In the first half of this year, China recorded a 3.97% drop in total exports from the same period of last year. This compared with a year-on-year decline of 0.16% for the first five months of this year.
“The world’s economic recovery is sluggish while risks such as unilateralism, protectionism and geopolitics are growing,” Lyu Daliang, the spokesman for the General Administration of Customs, said in a media briefing on Thursday. “The negative impact of the weakening foreign demand on China’s external trade is lingering.”
However, he added that while the year-on-year growth of China’s external trade declined in June, the month-on-month growth was stable, meaning that the fundamentals of the Chinese economy are unchanged.
“In recent years, our foreign trade companies have given full play to their subjective initiative to explore new regional markets such as ASEAN and other developing countries, while stabilizing economic and trade exchanges with developed economies,” he said.
“Since the beginning of this year, our country has resumed face-to-face foreign affairs exchanges at all levels. Our ‘home-court’ diplomacy has continued to heat up,” he said. “In the first half, our country’s trade with ASEAN, Latin America, Africa and Central Asia increased by 5.4%, 7%, 10.5%, and 35.6%, year-on-year, respectively.”

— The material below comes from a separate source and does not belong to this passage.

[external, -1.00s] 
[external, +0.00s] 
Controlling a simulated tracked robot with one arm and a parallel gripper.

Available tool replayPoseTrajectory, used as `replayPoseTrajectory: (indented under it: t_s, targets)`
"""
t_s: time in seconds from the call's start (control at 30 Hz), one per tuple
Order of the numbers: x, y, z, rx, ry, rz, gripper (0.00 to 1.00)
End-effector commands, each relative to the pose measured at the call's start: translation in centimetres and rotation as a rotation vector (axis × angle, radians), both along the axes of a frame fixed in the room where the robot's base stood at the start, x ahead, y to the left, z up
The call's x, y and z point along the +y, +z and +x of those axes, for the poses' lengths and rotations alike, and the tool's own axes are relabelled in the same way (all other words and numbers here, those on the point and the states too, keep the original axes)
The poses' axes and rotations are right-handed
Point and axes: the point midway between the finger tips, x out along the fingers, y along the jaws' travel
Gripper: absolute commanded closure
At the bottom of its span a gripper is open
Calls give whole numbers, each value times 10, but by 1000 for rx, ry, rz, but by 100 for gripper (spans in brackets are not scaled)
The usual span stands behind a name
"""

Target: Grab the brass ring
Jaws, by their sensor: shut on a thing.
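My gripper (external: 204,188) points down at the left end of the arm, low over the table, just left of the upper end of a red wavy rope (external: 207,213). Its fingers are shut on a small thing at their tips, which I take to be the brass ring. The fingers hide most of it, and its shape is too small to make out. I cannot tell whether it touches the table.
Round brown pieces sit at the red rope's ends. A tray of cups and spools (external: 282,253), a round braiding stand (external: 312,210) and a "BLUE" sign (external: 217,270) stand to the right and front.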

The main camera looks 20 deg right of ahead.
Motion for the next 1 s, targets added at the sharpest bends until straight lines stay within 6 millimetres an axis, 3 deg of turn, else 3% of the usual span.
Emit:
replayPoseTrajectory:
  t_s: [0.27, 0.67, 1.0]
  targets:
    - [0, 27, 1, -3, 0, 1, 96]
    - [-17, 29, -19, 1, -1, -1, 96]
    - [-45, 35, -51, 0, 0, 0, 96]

Liu said China will continue to diversify its trading partners and expand its “friend circle” in global trade.
In the first four months of this year, China recorded a 15% growth in its exports to ASEAN, partly offsetting a 14.3% decline in shipments to the US and a 4.3% contraction to the EU.
Short-term outlook bleak
A Gansu-based financial columnist writes in an article published on Thursday that China’s exports started to decline in May due to the negative effect of the interest rate hikes implemented from last year. He says it’s unlikely that the unfavorable situation will change in the short run since countries such as Vietnam, South Korea and Singapore are also receiving fewer orders.
He says China should boost its economy by stimulating domestic consumption and infrastructure investment in the second half of this year. He says cutting mortgage rates may encourage people to spend more.
Peng Bo, a researcher at the Chinese Academy of International Trade and Economic Cooperation, says in an article published earlier this month that China will face more challenges in external trade in the second half of 2023 as its exports to emerging countries have also contracted from May.
Peng adds that the decline of China’s exports was partly caused by the relocation of some manufacturers from China to other countries while such a trend will continue for some more time.